In order to attempt to recreate that sense of surprise and wonder I experienced with the first film I had to swear everyone to secrecy. Everyone! I told all the people I knew at ILM and Lucasfilm to keep their mouths shut around me. I asked all my actor friends like Peter Mayhew who were working on The Force Awakens to not say a word about it. I even asked people on Facebook not to say anything. They all complied! The most amazing people were the Star Wars fans themselves who loved the idea of my experiment and vowed to stay silent on social media regarding the new film until I had seen it. (Star Wars fans are the best!) To top it all off I steered clear of the movie’s trailers and commercials. It wasn’t easy, but I did it!
And so I was able to walk into a theater with no foreknowledge of The Force Awakens and see it with nearly fresh eyes. I sort of cheated, though, because instead of going to a regular theater I attended a screening of the film at Industrial Light & Magic. Apart from that, it was as close as I could get to the experience of being a Star Wars newbie again.

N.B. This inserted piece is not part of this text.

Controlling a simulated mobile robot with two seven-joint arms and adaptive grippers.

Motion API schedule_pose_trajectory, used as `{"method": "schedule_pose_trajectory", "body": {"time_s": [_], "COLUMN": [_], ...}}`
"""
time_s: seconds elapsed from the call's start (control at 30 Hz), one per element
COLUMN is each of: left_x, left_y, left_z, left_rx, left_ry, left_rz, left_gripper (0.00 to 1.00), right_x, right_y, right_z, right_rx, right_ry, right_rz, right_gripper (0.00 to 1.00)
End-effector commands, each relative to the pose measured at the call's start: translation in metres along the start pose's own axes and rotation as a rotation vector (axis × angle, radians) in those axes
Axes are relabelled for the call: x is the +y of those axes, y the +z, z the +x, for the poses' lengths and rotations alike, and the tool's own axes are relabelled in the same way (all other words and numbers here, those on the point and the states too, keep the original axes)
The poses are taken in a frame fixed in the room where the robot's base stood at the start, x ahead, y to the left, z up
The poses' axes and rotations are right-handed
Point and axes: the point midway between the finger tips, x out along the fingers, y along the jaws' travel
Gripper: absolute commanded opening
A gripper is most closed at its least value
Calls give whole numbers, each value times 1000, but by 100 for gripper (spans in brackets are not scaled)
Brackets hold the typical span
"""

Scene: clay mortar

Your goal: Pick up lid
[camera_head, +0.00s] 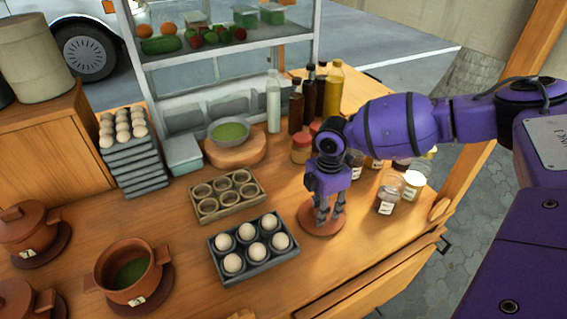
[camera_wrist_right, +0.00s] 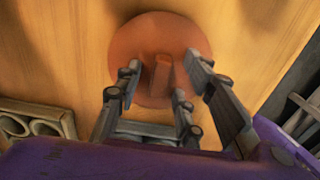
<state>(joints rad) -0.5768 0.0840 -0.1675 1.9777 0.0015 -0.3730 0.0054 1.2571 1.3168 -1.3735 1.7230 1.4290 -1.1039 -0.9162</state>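The lid (camera_head: 306,221) is a round terracotta disc lying on the wooden counter, right of the egg tray. It also shows in the right wrist view (camera_wrist_right: 146,34), with its bar-like handle (camera_wrist_right: 161,75) in the middle. My right gripper (camera_head: 328,215) points down over the lid and partly hides it. In the right wrist view its fingers (camera_wrist_right: 164,68) are open, one on each side of the handle, with gaps to it. I cannot tell whether the fingertips touch the lid. An uncovered terracotta pot (camera_head: 103,283) with green contents stands front left. My left gripper is not in view.
A dark tray of eggs (camera_head: 232,280) and a tray of empty cups (camera_head: 204,215) lie left of the lid. Jars (camera_head: 388,197) and bottles (camera_head: 297,108) stand behind and to the right. Lidded pots (camera_head: 28,236) are at far left. Bare counter lies in front of the lid.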

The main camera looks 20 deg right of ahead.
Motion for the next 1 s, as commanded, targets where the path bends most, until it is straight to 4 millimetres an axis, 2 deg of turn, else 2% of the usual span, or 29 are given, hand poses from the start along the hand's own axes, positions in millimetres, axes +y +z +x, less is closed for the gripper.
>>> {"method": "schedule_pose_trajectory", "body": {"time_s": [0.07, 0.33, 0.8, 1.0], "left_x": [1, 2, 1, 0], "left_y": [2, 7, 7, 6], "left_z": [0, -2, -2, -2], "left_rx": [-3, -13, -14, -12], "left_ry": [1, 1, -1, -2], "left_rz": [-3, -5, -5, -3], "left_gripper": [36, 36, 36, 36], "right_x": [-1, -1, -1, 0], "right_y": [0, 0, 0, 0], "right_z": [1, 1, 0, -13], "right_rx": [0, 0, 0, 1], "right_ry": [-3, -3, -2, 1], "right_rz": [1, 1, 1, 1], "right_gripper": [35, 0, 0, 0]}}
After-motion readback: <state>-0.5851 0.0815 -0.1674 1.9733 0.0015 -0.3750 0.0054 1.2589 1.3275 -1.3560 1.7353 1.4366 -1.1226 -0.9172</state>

You know what? It worked. I was able to watch the film as a Star Wars fan and enjoy it like I did the originals. Then Rogue One: A Star Wars Story came along and showed me that not only could I view a Star Wars movie without being jaded, but I could totally geek out again like the teenage version of me.
Do I still like Star Wars? Of course. I still do. Do I love every Star Wars film or project that has come out? No, not exactly. Some are great, some are enjoyable, one or two have been disappointing (I’m looking at you, The Last Jedi), but Star Wars is still Star Wars. It still means a lot to me. I will be forever grateful for the entertainment it has supplied me, the career it has provided me, and the lives it has allowed me to connect with. In that sense, how could I ever stop liking Star Wars?